**Task details:** Read the material below. Count the lines containing "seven" and give that count alone.
___
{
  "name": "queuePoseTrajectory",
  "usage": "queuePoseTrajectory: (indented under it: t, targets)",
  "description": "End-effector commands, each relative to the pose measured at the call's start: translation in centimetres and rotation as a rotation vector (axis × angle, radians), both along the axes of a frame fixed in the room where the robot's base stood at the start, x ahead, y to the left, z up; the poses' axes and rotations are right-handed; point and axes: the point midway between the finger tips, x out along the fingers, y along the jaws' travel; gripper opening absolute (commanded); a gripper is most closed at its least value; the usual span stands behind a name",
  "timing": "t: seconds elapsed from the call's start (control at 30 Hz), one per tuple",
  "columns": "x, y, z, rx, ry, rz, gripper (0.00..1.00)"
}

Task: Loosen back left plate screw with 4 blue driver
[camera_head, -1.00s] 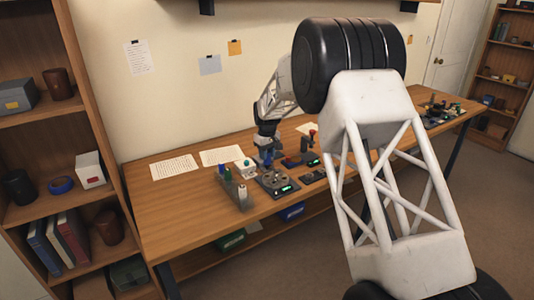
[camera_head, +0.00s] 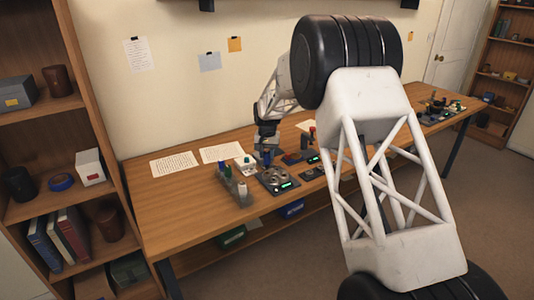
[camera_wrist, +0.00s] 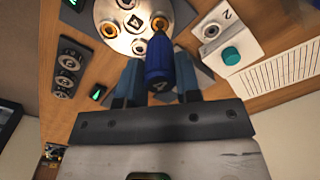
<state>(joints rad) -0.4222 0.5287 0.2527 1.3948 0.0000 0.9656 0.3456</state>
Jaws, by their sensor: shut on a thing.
___
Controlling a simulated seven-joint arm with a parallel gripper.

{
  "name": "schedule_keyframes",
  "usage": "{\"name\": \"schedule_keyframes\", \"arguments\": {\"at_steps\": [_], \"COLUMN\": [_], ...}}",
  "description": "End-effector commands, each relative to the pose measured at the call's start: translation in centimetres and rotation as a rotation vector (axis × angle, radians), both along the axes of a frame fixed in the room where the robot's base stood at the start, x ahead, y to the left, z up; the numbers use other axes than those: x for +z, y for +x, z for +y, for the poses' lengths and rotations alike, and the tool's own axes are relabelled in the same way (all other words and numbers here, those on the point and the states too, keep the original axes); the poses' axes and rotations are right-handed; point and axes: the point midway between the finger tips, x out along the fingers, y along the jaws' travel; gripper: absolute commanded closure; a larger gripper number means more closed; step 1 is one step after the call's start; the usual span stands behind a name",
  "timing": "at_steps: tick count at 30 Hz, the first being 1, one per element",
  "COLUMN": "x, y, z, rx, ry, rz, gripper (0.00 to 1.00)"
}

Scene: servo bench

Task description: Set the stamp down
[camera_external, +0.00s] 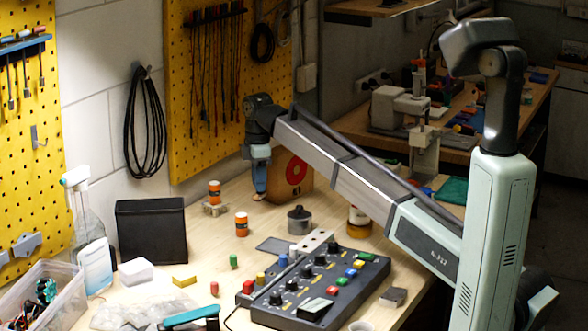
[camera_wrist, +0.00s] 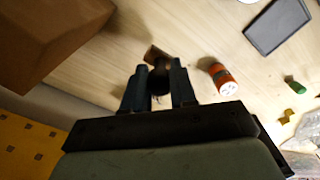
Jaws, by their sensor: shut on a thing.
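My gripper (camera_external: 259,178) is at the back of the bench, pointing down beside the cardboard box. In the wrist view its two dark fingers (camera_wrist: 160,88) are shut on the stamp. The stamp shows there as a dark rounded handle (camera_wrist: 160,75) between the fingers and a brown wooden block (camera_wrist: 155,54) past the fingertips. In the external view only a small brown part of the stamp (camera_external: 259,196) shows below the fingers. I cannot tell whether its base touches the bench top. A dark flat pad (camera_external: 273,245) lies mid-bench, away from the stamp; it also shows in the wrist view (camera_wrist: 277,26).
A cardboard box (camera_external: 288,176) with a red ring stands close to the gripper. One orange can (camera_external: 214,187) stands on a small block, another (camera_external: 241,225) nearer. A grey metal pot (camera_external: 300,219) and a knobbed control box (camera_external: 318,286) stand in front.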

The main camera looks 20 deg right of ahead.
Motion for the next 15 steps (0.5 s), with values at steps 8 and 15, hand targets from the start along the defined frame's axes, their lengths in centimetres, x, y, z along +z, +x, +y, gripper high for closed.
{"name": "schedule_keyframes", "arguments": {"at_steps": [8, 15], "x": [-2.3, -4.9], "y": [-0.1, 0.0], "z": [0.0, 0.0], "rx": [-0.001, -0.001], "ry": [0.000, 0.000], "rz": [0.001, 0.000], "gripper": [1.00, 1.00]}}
___
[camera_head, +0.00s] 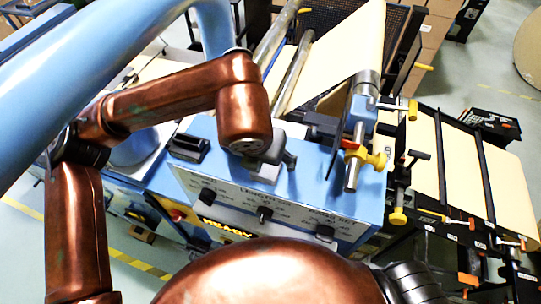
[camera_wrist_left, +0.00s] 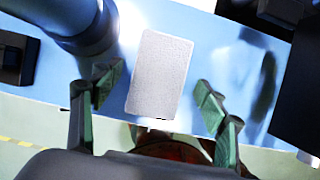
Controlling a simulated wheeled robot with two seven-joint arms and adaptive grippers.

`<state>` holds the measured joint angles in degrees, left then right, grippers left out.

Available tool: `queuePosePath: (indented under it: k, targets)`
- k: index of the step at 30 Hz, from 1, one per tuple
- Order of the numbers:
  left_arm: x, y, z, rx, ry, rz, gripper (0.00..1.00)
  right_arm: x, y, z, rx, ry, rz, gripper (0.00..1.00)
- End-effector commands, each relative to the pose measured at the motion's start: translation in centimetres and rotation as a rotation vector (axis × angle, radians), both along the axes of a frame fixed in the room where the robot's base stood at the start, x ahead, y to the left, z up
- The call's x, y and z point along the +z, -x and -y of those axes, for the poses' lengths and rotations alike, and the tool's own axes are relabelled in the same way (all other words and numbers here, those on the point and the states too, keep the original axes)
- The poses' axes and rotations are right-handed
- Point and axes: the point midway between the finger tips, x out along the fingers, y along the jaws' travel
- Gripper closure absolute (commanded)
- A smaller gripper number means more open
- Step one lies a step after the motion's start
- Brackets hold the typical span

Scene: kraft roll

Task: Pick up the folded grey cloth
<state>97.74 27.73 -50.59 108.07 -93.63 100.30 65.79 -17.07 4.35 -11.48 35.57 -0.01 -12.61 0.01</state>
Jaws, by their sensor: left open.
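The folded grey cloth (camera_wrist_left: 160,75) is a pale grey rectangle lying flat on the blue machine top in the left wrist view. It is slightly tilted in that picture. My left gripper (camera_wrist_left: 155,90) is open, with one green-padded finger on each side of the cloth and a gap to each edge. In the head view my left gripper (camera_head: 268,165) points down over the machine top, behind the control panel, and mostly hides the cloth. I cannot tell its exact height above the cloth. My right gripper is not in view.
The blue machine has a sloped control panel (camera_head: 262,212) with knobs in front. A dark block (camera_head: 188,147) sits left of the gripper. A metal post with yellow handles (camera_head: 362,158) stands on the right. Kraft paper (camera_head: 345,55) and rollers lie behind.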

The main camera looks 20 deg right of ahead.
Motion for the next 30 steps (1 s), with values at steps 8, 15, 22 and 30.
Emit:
___
**Solved exercise:** 2